Nevertheless, there is scarcely one among the thirty-plus issues that does not represent many, many hours of my own labor. I could point to several articles on which I firmly believe I invested more time and more creative and scholarly effort than the listed author. (Authors, of course, see these matters somewhat differently.) It is a common complaint among the editors of academic journals that their contributions are the least appreciated of all scholarly activities. If I had published four thousand pages of my own work over the eight years of my editorship, I would have a prodigious reputation. If I had edited eight separate volumes of scholarly work in my field, it would have impressed my colleagues and supervisors as a very substantial achievement. But because it was “only a journal”—and an unspecialized journal at that—my editorial labors count for little in my professional vita.

The life of a chameleon is not without its rewards. It is an interesting challenge not to impose your own conception of the subject on a work but to adapt to the texture and coloration of the author’s ideas and in a sense enable an article to become what it wanted to be but was not. There is also a certain satisfaction in wielding the editorial “hidden hand,” knowing that you played a larger part in determining the final form and effect of an article than the reader—and perhaps even the author—will ever guess.

Being a chameleon can also be awkward on occasion. I spent more time and emotional energy than I care to remember arguing for the publication of views with which I did not agree but which I nevertheless believed should not be silenced. I sat in meetings of BYU faculty and smiled blandly while a colleague declared that no genuine scholar would besmirch his or her reputation by appearing in the pages of BYU Studies. I wrote conciliatory letters to naive readers whose opinions I could not accept. And I endured—we all endured—the fiasco of a thick issue devoted to Mark Hofmann’s “discoveries” that appeared just as those discoveries were being unmasked as a fraud.

Taken all in all, my tenure at BYU Studies was an interesting experience. It is something I am happy to have done and happy to have left to someone else. Before I disappear altogether, however, I would like to shed my protective coloration and express my real views on a few matters pertaining to the journal.

I believe scholarly journals in general are very important. They are among the few remaining bastions against the trivialization of thought in the two-column article and the twenty-second sound bite that dominate the popular media. And perhaps a nonspecialized scholarly journal such as BYU Studies has a special role since it still tries to speak with some depth and thoroughness to serious, inquiring general readers. The journal suffers, however, under the burden of an unfortunate name. Brigham Young University Studies sounds like the title of a rather ponderous and dull monograph series. It certainly does not suggest anything very lively. And it is a misnomer. As the journal has evolved, it is by no means a cross-sectional representation of the scholarship being done at Brigham Young University.

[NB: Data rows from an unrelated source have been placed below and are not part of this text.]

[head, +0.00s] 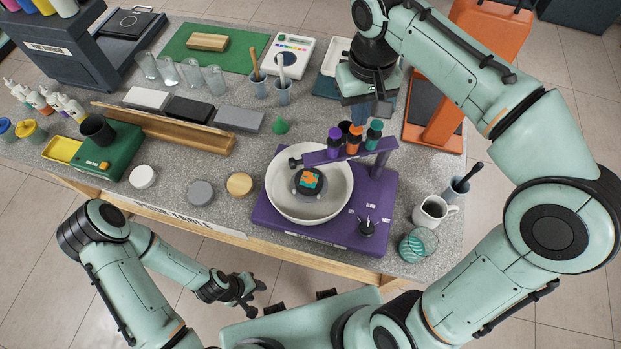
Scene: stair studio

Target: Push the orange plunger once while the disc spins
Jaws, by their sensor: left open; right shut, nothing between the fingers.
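The purple stand (271,219) near the front of the table carries a white bowl (283,205). A dark round disc (310,183) with an orange and teal patch sits in the bowl; one frame cannot show whether it spins. The orange plunger (354,142) stands on the purple arm above the bowl, between a purple plunger (334,142) and a teal plunger (374,133). My right gripper (379,95) is shut and empty, pointing down behind the plungers; it appears apart from them. My left gripper (252,297) is open and empty, off the table's front edge.
A black knob (367,227) sits on the stand's front right.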

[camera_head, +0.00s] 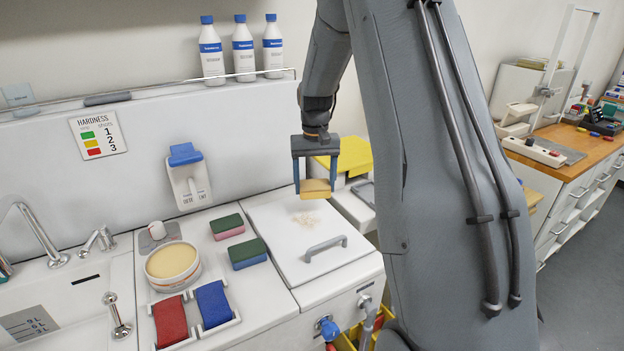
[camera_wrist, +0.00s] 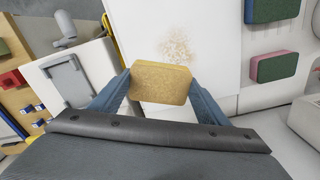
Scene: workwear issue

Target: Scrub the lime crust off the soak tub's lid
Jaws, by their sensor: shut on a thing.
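My gripper (camera_head: 315,187) is shut on a tan sponge (camera_head: 315,190), held between its two blue-grey fingers above the soak tub's lid. The sponge also shows in the wrist view (camera_wrist: 161,83). The white lid (camera_head: 290,245) lies flat on the counter, with a grey bar handle (camera_head: 326,248) near its front edge. A patch of beige lime crust (camera_head: 306,220) lies on the lid, just in front of and below the sponge. In the wrist view the crust (camera_wrist: 177,46) sits beyond the sponge, apart from it.
Two green-topped sponges, one pink below (camera_head: 227,227) and one blue below (camera_head: 248,253), lie left of the lid. A yellow-topped box (camera_head: 350,156) stands behind right.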

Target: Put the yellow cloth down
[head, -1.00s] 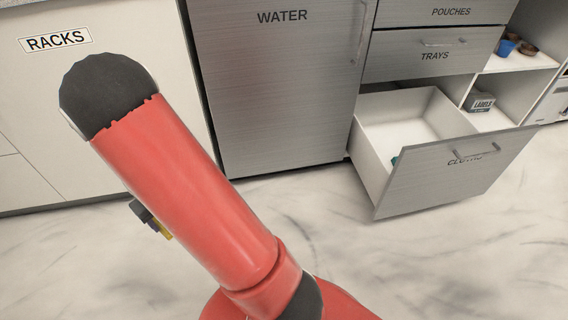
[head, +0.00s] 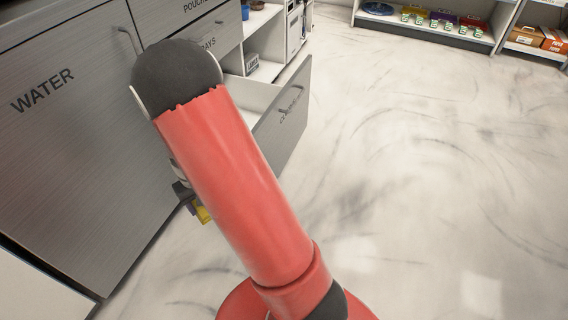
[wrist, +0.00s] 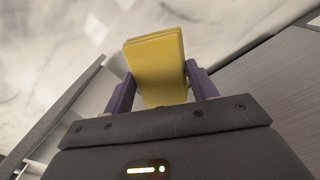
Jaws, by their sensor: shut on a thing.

BYU Studies is also an institutional journal, for better or for worse. It is all very well for us to print a disclaimer in each issue to the effect that contributors are expressing their own views and not necessarily those of the editors, the university, or the Church. Many readers persist nonetheless in assuming there is some kind of institutional endorsement of the materials published—and do not hesitate to protest when they encounter ideas that do not agree with their own views of what the Church and BYU should be promoting. Then, too, the editors cannot help but be influenced by knowing that a copy of every issue of BYU Studies goes to each member of the First Presidency, the Quorum of the Twelve, the Quorums of the Seventy, and the Presiding Bishopric. And at least some of those copies get read, as we have learned sometimes to our gratification and sometimes to our consternation.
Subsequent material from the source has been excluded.